Find how many lines hold the word "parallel" and give that number only.

● Data listing:

>> Begin

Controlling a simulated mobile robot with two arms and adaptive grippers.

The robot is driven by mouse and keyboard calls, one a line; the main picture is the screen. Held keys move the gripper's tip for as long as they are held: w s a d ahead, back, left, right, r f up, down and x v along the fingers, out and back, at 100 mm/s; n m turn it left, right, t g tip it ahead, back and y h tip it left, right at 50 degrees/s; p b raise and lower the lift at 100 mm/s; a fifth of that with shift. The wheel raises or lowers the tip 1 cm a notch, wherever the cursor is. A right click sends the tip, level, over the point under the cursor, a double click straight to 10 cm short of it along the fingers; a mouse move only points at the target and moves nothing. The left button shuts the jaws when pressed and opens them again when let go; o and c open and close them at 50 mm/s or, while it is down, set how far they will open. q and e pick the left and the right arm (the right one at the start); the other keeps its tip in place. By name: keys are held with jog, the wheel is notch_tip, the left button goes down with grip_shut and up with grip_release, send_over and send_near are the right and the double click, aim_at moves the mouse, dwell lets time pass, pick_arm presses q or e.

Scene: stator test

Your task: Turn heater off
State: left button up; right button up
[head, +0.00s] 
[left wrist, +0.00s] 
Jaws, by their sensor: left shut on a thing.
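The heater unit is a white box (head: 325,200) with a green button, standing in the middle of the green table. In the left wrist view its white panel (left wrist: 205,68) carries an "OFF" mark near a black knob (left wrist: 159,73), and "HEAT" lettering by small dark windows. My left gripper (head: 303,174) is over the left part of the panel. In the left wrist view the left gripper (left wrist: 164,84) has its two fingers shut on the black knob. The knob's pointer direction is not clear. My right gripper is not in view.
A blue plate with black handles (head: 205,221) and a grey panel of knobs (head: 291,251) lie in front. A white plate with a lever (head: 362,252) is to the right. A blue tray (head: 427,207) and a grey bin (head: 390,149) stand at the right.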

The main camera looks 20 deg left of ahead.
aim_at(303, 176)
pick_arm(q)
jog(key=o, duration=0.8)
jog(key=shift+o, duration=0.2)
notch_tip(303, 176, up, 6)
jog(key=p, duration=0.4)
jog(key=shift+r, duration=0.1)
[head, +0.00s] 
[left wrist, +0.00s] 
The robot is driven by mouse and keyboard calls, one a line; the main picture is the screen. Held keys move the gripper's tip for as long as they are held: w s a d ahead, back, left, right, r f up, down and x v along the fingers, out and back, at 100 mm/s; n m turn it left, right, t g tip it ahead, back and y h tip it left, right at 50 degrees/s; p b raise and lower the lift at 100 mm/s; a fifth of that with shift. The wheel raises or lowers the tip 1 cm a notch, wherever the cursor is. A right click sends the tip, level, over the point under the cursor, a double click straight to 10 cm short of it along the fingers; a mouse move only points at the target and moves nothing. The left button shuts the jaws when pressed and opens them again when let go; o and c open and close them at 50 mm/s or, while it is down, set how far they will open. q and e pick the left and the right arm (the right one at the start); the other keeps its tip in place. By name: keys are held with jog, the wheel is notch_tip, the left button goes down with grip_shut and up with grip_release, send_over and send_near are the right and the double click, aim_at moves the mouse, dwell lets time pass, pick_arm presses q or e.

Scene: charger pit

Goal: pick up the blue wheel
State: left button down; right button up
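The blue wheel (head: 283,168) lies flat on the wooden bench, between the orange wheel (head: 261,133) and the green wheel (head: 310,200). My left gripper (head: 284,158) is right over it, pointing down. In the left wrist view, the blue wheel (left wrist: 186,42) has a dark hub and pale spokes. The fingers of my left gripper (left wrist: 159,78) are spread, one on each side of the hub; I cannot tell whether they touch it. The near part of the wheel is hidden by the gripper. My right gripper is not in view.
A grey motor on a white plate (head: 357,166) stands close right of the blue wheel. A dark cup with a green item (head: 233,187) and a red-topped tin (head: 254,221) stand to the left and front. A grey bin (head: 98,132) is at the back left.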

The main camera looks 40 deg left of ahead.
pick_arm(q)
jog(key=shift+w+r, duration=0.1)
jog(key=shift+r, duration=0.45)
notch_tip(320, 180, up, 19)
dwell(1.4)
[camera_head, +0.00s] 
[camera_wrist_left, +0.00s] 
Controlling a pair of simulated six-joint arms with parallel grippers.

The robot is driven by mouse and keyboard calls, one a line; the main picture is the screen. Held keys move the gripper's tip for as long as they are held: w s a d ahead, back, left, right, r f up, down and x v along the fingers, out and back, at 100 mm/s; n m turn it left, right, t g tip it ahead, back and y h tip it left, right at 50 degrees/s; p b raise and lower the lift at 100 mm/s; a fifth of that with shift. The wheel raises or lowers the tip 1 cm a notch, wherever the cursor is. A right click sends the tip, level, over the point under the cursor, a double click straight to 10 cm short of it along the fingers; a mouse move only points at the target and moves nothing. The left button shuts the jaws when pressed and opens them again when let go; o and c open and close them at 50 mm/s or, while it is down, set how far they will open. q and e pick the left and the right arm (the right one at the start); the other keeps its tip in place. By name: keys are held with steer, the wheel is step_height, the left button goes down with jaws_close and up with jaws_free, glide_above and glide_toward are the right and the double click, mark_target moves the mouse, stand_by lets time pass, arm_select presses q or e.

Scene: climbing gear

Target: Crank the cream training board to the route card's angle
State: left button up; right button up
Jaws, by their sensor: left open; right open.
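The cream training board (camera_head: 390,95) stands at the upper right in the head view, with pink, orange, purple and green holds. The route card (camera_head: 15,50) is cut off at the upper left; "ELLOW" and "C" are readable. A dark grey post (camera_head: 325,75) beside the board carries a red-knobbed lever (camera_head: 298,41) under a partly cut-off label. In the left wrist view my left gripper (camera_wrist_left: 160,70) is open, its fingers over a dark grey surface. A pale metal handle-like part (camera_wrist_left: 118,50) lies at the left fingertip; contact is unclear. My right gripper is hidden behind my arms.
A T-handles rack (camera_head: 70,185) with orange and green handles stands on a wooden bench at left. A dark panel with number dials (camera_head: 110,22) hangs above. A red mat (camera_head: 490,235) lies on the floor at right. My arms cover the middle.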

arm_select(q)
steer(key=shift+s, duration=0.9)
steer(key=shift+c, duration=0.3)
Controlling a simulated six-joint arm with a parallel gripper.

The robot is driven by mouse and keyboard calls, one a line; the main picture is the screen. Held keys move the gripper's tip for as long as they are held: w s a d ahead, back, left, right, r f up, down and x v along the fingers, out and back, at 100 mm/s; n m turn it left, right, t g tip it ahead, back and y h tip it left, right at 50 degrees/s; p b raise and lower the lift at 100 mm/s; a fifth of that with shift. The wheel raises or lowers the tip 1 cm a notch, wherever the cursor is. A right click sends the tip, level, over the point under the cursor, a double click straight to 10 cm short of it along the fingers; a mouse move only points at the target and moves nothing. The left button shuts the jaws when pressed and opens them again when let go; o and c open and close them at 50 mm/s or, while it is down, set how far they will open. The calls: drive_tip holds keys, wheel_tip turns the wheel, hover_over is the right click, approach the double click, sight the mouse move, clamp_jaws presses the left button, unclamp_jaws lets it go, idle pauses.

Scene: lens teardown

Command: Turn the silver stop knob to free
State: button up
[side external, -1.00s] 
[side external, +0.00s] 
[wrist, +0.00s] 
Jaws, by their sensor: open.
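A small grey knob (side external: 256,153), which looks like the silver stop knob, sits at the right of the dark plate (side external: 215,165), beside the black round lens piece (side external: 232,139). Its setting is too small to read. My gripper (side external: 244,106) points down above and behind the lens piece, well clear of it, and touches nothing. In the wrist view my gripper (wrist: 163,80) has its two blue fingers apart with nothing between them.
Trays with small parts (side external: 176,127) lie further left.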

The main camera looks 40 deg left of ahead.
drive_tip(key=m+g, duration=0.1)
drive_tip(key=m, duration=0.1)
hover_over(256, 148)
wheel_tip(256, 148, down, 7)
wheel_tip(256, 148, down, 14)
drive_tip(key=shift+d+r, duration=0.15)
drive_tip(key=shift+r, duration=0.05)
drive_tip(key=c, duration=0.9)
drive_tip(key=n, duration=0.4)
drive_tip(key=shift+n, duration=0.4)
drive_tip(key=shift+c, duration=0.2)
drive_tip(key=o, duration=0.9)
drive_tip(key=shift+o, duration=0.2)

>> End
>> Begin

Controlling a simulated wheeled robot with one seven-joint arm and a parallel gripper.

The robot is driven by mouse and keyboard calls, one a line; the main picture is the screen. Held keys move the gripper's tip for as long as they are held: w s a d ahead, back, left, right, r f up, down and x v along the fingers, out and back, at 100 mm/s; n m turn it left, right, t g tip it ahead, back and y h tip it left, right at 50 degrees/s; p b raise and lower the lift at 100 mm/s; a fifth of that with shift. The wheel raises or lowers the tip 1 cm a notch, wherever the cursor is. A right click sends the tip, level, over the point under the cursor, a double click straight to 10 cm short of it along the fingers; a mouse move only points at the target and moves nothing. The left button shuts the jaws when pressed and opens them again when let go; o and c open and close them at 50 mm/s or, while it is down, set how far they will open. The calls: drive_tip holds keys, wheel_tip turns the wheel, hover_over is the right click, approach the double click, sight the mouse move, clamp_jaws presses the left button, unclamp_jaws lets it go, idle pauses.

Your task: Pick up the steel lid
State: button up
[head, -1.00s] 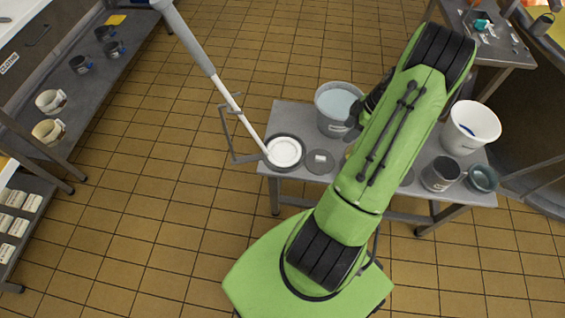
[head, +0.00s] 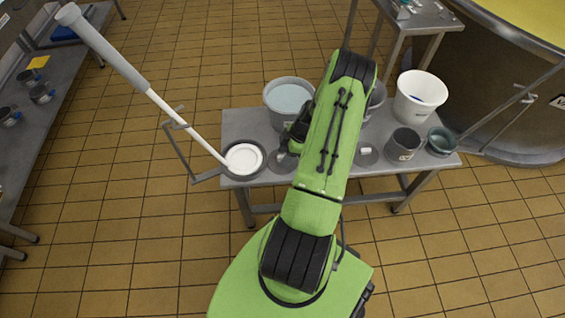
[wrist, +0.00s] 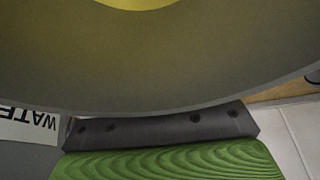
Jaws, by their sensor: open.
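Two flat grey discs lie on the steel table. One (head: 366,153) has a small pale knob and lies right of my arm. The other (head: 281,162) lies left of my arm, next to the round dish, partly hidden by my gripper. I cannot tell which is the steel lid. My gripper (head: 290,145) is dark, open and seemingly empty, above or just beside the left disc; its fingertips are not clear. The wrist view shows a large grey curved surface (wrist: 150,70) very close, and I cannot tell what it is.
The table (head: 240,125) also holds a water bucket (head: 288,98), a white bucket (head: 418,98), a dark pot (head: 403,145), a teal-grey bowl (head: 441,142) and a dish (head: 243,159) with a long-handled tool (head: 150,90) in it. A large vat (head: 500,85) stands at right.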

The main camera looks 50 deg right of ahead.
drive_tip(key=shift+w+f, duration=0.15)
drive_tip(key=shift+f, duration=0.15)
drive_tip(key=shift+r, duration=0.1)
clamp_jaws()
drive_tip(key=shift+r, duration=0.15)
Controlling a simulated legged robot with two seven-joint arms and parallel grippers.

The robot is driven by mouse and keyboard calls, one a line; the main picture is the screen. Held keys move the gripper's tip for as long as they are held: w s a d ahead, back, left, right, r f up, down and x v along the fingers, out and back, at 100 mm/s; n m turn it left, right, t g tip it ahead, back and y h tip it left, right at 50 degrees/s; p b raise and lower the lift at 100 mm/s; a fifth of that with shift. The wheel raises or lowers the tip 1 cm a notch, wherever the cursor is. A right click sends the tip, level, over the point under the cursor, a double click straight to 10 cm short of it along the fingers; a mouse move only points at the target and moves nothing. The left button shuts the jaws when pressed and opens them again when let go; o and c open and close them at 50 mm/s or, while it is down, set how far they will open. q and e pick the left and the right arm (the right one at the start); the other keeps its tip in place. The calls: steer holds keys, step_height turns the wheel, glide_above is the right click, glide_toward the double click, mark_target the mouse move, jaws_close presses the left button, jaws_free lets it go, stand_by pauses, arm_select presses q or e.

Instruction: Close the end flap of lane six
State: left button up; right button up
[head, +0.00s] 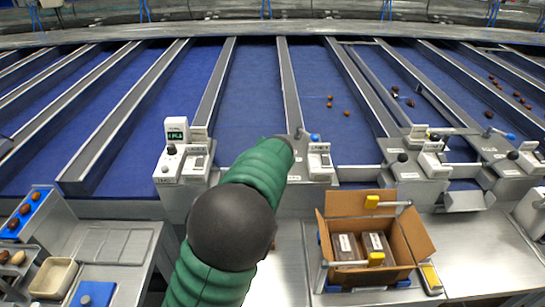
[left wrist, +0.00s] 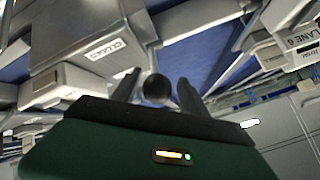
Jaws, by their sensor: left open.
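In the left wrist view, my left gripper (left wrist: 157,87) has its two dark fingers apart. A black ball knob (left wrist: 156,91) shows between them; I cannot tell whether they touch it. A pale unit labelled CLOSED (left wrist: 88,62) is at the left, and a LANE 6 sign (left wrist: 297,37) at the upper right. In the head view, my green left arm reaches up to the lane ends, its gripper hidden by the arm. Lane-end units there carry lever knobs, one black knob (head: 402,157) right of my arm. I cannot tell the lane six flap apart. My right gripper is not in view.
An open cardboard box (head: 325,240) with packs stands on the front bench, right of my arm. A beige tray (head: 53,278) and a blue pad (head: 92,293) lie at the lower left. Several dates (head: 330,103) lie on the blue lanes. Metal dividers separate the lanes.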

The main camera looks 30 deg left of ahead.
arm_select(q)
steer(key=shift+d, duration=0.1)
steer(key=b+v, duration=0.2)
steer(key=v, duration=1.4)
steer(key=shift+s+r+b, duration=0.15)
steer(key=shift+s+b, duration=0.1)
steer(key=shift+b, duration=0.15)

>> End
>> Begin

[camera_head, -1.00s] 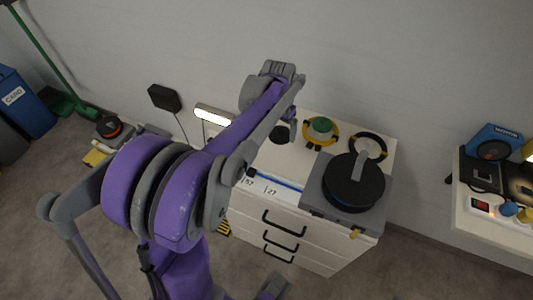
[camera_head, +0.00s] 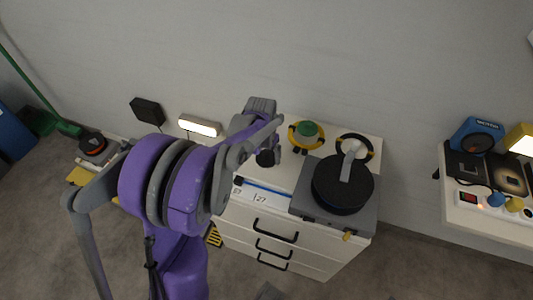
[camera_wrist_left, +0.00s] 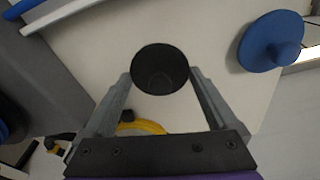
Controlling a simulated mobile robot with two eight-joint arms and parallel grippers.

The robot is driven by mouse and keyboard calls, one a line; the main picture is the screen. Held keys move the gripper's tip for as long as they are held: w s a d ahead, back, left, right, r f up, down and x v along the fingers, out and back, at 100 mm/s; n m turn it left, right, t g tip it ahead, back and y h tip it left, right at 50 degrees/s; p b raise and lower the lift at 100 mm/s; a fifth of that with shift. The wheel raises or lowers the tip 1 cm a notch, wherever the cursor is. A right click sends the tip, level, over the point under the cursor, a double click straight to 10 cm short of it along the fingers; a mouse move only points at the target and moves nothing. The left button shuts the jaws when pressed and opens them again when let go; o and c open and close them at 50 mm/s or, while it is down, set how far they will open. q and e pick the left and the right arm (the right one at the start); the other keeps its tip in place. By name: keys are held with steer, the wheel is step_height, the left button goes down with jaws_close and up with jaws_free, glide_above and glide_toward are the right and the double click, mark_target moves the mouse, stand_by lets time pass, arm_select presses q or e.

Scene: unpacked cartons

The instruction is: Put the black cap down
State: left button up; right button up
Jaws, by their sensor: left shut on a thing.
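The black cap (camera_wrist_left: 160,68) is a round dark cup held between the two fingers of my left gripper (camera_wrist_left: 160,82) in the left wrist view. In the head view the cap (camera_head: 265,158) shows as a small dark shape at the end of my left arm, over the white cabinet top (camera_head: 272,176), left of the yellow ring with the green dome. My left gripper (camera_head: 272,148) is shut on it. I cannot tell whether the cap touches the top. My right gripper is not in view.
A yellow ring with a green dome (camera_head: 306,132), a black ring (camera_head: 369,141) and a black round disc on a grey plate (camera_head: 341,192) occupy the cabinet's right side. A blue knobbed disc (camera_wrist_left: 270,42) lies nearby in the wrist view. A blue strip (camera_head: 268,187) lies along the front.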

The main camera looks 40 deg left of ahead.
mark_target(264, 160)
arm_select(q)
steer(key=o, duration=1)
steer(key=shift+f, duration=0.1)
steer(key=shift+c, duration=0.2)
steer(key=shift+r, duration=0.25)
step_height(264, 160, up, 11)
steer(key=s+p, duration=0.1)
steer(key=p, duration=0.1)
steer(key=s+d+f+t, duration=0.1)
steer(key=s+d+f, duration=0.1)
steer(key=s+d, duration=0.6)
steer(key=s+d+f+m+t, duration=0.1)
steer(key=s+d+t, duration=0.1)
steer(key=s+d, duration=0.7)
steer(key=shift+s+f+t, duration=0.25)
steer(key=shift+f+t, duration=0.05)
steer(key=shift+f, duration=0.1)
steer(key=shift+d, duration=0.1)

>> End

● Response for this exercise:
5